Secondly, if the Chilis’ MTV-centric dirge isn’t for you, join the club. But when he’s been let out of the confines of the band he’s worked with some genuine legends – Johnny Cash, Tom Waites, Nirvana. Granted, none of them are from Yorkshire, but genius transcends borders.
Thirdly, and crucially, Flea is a Sheffield United fan. It’s not entirely clear why, but the bassist once told The Sun: “My team is Sheffield United, The Blades man, go Blades.” He occasionally comments on the team’s trials on Twitter too.
The Chili Peppers even performed Blades fan favourite The Greasy Chip Butty Song at a 2011 gig at the Don Valley Arena, which delighted approximately half of the audience.

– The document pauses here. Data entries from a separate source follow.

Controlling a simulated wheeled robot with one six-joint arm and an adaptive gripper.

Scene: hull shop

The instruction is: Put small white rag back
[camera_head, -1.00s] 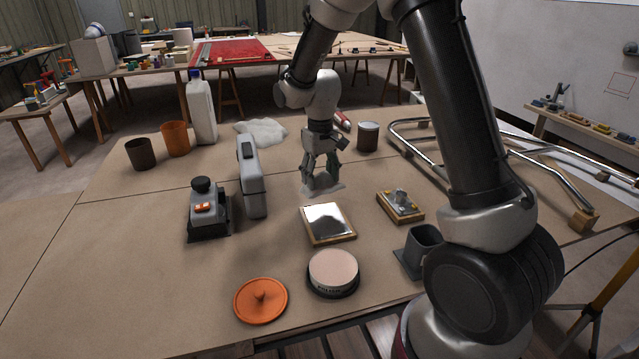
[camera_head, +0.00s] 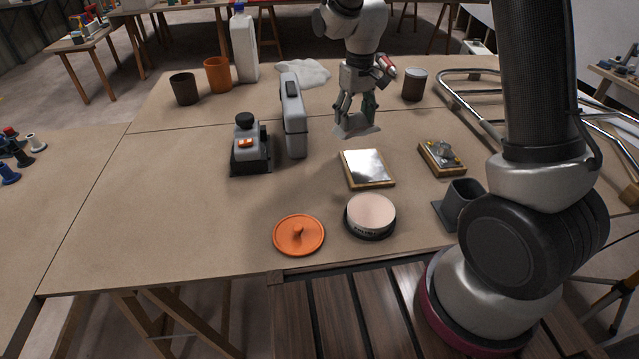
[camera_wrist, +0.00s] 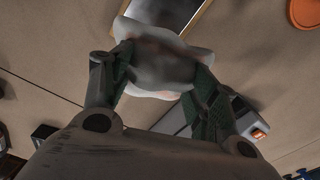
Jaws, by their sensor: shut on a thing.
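The small white rag (camera_head: 357,127) is a crumpled greyish-white cloth. My gripper (camera_head: 355,113) is shut on it, and the rag hangs from the fingertips above the table, behind the framed mirror-like plate (camera_head: 367,168). In the wrist view the rag (camera_wrist: 160,60) is bunched between the two green-padded fingers of my gripper (camera_wrist: 158,72). It partly covers the plate there. A larger white cloth (camera_head: 301,72) lies spread at the back of the table, behind the grey upright case.
An orange lid (camera_head: 299,235) and a round pad (camera_head: 370,214) lie in front. A dark cup (camera_head: 184,88), an orange cup (camera_head: 217,74) and a white jug (camera_head: 244,45) stand back left. The left front is clear.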

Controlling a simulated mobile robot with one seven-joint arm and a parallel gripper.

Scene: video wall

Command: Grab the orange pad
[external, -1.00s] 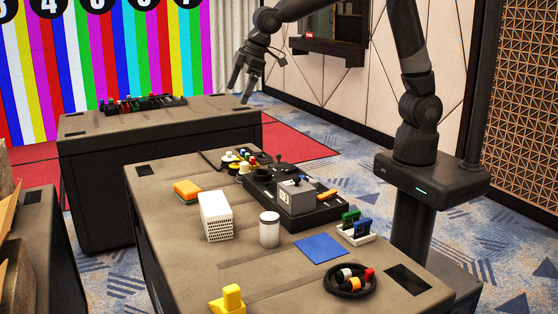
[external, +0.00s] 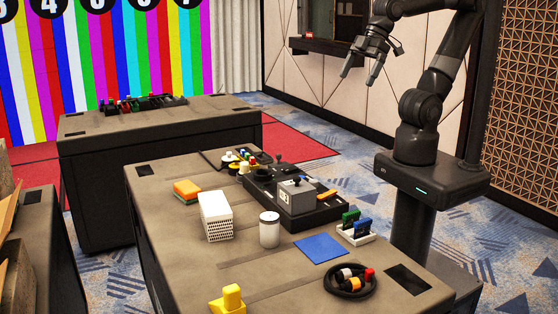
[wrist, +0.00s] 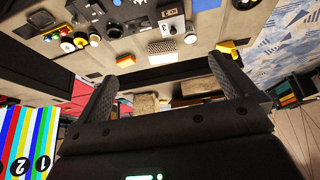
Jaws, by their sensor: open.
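The orange pad (external: 187,188) lies on the near table, left of the white perforated box (external: 216,215), with a green layer showing under its orange top. In the wrist view the orange pad (wrist: 125,61) is a small patch near the table's edge, beside the white box (wrist: 162,47). My gripper (external: 359,77) is open and empty, high above the far right side of the table, well apart from the pad. In the wrist view my gripper (wrist: 163,69) shows two spread fingers with nothing between them.
A second table (external: 160,119) stands behind.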

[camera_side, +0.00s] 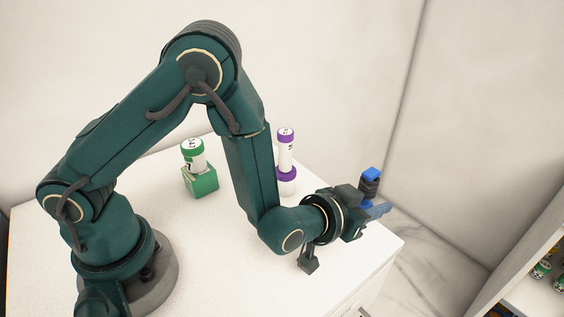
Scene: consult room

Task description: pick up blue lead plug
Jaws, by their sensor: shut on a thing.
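My gripper (372,208) is at the right end of my arm, out by the right edge of the white table. It is shut on the blue lead plug (379,211), which shows as a small blue piece at the jaws. The jaws hide part of the plug, so its full shape cannot be told. A dark ridged piece with a bright blue top (372,174) stands just above the jaws. I cannot tell whether it belongs to the plug or to the gripper.
A white tube with a green cap (193,155) stands on a green block (201,182). A white tube with purple ends (286,153) stands behind my forearm. The white table (205,240) is clear at front. A shelf with small containers (541,269) is at lower right.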

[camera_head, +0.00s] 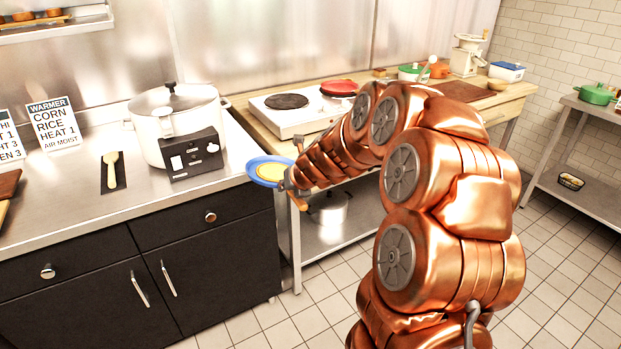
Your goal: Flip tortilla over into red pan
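The tortilla (271,172) is a pale yellow disc lying in a blue pan (251,166) at the picture's middle. The blue pan is at the right end of the steel counter, partly beyond its edge. My gripper (290,184) is at the pan's near right side and appears shut on its handle; an orange-brown handle end (300,204) sticks out below. The fingers are small and partly hidden by my arm. The red pan (338,87) sits on the right burner of a white hot plate (291,118), behind and right of my gripper.
A large white warmer (176,125) stands on the counter left of the blue pan. The left burner (286,101) is bare. A green-sided pot (412,73) and a dark red board (458,92) are farther right. A pot (328,208) sits on the shelf below.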

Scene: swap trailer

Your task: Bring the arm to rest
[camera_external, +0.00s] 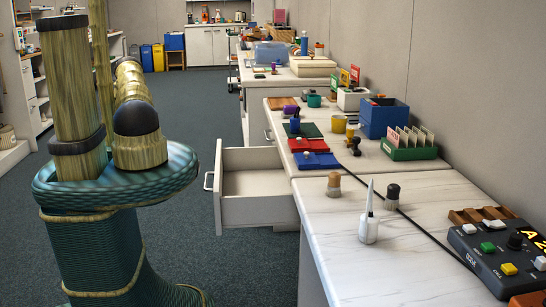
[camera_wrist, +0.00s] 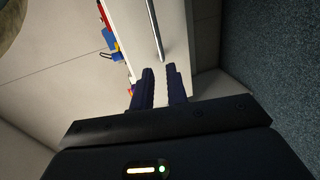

Admittedly, Flea doesn’t have a great pedigree in journalism, but he has written a very well-received memoir which currently rates 4.6 on Amazon, where it’s described as “not about music, but about a feral child growing up in Hollywood who assembles a family out of the other lost souls around him.” There’s clearly the germ of a writer in there.
The famously raucous rocker has also made more film and TV appearances than many Hollywood A-listers, so he comes ready-made for the inevitable social media video appearances that might be required of an editor at a major publishing house.